When Louise arrives at work on Monday, she meets her new boss, David. The man from the bar. The very married man from the bar…who says the kiss was a terrible mistake but who still can’t keep his eyes off Louise.
And then Louise bumps into Adele, who’s new to town and in need of a friend, but she also just happens to be married to David. David and Adele look like the picture-perfect husband and wife, but then why is David so controlling, and why is Adele so scared of him?
Before I read this, I’d heard a few things about it: it’s super captivating, you shouldn’t look into it before you read it, and the ending is wild. The first one was true, the second one was a good tip, and I’m totally in agreement with the last one. I stayed up for an hour past my bedtime to finish this book, and I was left thinking “what the heck did I just read?” I regretted it. The book definitely gets people talking, but the ending ruined the whole thing.
The Selection | Kiera Cass
For thirty-five girls, the Selection is the chance of a lifetime. The opportunity to escape the life laid out for them since birth. To be swept up in a world of glittering gowns and priceless jewels. To live in a palace and compete for the heart of gorgeous Prince Maxon.
But for America Singer, being Selected is a nightmare. It means turning her back on her secret love with Aspen, who is a caste below her. Leaving her home to enter a fierce competition for a crown she doesn’t want. Living in a palace that is constantly threatened by violent rebel attacks.
Then America meets Prince Maxon. Gradually, she starts to question all the plans she’s made for herself—and realizes that the life she’s always dreamed of may not compare to a future she never imagined.
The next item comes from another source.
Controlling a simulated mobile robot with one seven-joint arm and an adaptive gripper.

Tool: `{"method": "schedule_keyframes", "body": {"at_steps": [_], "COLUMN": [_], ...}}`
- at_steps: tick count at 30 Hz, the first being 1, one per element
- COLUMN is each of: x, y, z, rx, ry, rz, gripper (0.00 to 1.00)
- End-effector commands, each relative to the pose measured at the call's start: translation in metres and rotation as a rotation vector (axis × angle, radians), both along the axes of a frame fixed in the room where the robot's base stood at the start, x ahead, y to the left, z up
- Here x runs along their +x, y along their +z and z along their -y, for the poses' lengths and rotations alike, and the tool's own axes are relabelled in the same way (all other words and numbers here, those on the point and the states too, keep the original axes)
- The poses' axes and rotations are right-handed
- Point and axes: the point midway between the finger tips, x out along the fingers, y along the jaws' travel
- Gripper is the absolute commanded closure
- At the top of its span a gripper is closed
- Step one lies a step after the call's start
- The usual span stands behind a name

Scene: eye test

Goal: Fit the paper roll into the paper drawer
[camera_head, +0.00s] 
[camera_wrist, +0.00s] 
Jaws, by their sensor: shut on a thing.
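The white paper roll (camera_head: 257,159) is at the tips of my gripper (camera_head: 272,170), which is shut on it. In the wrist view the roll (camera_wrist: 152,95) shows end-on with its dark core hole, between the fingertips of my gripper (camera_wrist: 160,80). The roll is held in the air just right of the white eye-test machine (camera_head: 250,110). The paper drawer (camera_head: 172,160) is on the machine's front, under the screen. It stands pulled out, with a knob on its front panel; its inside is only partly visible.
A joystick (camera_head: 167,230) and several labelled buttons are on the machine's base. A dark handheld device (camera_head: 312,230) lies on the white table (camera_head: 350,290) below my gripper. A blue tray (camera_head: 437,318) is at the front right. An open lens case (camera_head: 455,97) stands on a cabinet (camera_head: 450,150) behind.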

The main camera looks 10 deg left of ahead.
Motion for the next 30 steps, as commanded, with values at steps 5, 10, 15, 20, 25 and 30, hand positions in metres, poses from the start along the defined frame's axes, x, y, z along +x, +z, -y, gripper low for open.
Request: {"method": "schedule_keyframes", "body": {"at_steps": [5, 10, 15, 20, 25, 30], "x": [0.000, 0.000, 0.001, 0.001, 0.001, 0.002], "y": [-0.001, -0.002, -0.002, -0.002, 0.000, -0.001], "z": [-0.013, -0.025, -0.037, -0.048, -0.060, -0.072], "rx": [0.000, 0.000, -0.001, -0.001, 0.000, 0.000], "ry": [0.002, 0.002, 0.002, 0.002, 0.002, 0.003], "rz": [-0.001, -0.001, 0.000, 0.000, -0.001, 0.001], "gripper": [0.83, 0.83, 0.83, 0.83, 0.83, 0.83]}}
I read this one for Collaboreads and covered my thoughts here.
The Elite | Kiera Cass
The Selection began with thirty-five girls. Now with the group narrowed down to the six Elite, the competition to win Prince Maxon’s heart is fiercer than ever—and America is still struggling to decide where her heart truly lies. Is it with Maxon, who could make her life a fairy tale? Or with her first love, Aspen?
America is desperate for more time. But the rest of the Elite know exactly what they want—and America’s chance to choose is about to slip away.
I sat down on my couch with this book and read the whole thing in one sitting. It’s mainly a filler between this one and the third in the series, but I still enjoyed it. ‘Very cheesy and addicting’ is how I’d describe it.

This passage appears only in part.